CHALLENGE: Retype every line from the start of the entries below down to the line with "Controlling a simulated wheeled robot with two", both ends included; skip the pictures.

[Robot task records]

——

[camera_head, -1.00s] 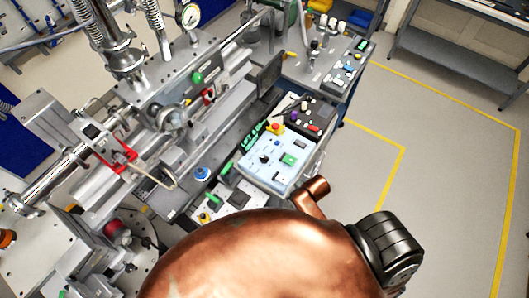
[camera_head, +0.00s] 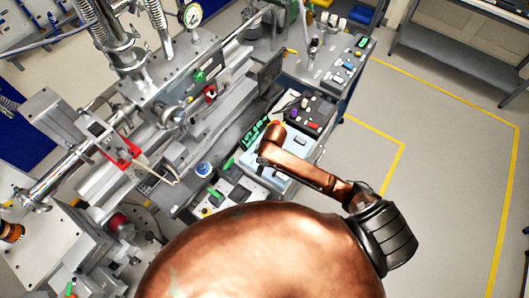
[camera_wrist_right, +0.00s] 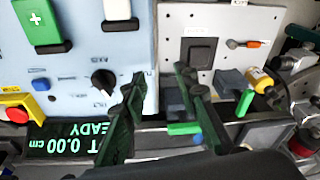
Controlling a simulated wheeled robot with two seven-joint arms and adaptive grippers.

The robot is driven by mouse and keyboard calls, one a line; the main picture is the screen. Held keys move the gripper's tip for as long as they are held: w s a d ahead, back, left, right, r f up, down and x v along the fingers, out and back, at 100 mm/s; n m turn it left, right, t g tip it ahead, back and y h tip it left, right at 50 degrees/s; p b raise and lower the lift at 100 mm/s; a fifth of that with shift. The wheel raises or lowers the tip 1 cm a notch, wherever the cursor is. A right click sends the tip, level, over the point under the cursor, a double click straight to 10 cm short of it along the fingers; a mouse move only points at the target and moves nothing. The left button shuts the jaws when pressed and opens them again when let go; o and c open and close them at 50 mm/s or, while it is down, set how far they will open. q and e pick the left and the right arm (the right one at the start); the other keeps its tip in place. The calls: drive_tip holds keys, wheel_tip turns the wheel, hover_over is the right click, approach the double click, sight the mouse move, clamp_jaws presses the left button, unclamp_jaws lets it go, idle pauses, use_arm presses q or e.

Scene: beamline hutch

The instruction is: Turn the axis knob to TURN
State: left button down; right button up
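The axis knob (camera_wrist_right: 103,80) is black and round with a white pointer mark, on the pale blue control panel (camera_wrist_right: 75,55) in the right wrist view. Small labels surround it, upside down; one seems to read TILT, and another is partly covered by a finger. My right gripper (camera_wrist_right: 162,75) is open and empty, its dark green fingers either side of the gap between two panels. The knob is just left of the left finger, outside the fingers. In the head view my copper arm covers the knob and my right gripper. My left gripper is not in view.
A grey panel (camera_wrist_right: 235,22) adjoins at right. Beamline equipment (camera_head: 165,85) stands left; floor at right is clear.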

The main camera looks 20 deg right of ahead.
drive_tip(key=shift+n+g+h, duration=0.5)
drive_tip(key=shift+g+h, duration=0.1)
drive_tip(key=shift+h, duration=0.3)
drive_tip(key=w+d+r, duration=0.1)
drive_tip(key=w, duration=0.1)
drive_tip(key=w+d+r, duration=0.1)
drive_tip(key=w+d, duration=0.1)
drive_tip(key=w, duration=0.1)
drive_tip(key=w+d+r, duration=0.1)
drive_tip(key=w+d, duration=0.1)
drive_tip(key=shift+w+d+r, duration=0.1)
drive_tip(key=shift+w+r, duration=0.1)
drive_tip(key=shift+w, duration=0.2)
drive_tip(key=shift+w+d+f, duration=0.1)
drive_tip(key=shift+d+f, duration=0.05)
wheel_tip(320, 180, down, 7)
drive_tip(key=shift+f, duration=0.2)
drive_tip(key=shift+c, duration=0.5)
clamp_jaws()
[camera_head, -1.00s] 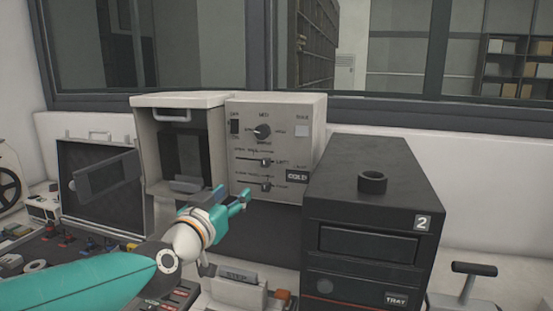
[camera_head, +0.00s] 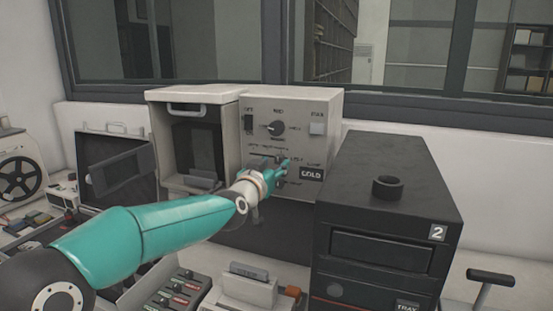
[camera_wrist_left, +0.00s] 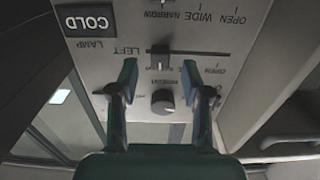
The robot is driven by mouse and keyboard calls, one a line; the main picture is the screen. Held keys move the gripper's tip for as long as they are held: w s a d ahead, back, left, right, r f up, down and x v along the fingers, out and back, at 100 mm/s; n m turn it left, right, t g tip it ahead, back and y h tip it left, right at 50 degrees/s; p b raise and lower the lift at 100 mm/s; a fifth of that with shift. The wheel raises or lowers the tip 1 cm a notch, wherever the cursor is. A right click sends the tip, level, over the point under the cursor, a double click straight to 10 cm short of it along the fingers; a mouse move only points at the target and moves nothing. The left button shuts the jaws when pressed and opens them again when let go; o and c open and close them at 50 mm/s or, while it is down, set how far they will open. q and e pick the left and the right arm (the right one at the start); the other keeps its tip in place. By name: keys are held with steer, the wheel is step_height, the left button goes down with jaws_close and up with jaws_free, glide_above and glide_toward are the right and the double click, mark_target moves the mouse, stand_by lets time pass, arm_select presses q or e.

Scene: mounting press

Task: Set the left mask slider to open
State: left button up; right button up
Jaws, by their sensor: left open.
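The left mask slider shows in the left wrist view, upside down, as a small knob (camera_wrist_left: 160,60) on a dark horizontal track beside the word LEFT. The knob stands near the LEFT-label end, away from the OPEN mark. My left gripper (camera_wrist_left: 160,68) is open, one finger on each side of the knob with gaps visible; whether it touches is not clear. In the head view my left gripper (camera_head: 280,168) is in front of the grey control panel (camera_head: 322,103) and hides most of the sliders. My right gripper is not in view.
A rotary dial (camera_head: 278,127) sits above the sliders; it shows below them in the wrist view (camera_wrist_left: 162,101). A COLD sign (camera_head: 311,173) is close right of the gripper. A black unit marked 2 (camera_head: 395,205) stands to the right. An open-fronted chamber (camera_head: 194,141) adjoins the panel.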

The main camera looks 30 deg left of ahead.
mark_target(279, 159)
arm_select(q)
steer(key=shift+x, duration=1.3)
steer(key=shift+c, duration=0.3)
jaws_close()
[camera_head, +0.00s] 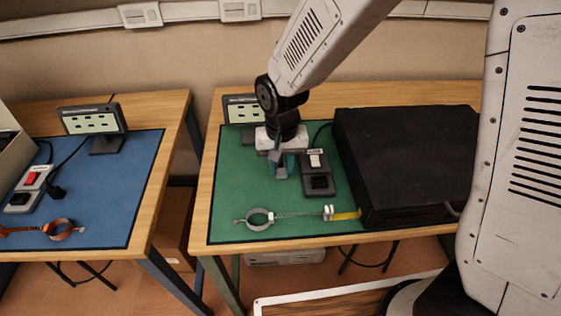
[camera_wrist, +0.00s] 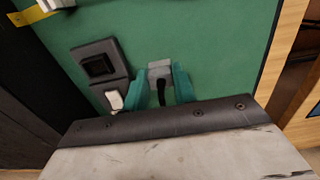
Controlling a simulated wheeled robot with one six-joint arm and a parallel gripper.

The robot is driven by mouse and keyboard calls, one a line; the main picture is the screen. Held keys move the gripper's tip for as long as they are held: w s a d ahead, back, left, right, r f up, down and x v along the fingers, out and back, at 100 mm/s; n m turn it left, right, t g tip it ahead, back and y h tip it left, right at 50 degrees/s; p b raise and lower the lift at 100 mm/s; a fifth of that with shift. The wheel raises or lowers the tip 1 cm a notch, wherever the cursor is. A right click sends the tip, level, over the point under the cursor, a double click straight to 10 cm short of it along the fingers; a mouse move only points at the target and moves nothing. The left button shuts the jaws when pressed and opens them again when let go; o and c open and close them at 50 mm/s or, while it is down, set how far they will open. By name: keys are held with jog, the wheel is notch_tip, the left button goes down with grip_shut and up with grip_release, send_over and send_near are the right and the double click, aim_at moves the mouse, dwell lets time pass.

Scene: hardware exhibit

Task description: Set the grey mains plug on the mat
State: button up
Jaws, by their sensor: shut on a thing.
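The grey mains plug (camera_wrist: 160,70) is between the teal fingers of my gripper (camera_wrist: 161,84) in the wrist view, with a short dark cable behind it. In the head view, my gripper (camera_head: 282,164) points down over the green mat (camera_head: 228,190), left of a dark switch socket box (camera_head: 318,184). My gripper is shut on the plug. The mat also shows around the plug in the wrist view (camera_wrist: 205,30). I cannot tell whether the plug touches the mat or is just above it.
A large black case (camera_head: 405,160) fills the table's right side. A display panel (camera_head: 240,108) stands behind. A blue mat (camera_head: 100,200) is on the left table. The green mat's left part is clear.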

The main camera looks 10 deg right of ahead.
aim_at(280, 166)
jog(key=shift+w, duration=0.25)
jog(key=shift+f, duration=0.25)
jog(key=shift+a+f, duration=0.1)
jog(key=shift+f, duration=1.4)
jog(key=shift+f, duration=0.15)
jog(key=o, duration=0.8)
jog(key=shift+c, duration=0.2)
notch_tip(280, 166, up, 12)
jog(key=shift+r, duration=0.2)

——

THE RESULT:
[camera_head, -1.00s] 
[camera_head, +0.00s] 
[camera_wrist_right, +0.00s] 
Controlling a simulated wheeled robot with two seven-joint arms and adaptive grippers.

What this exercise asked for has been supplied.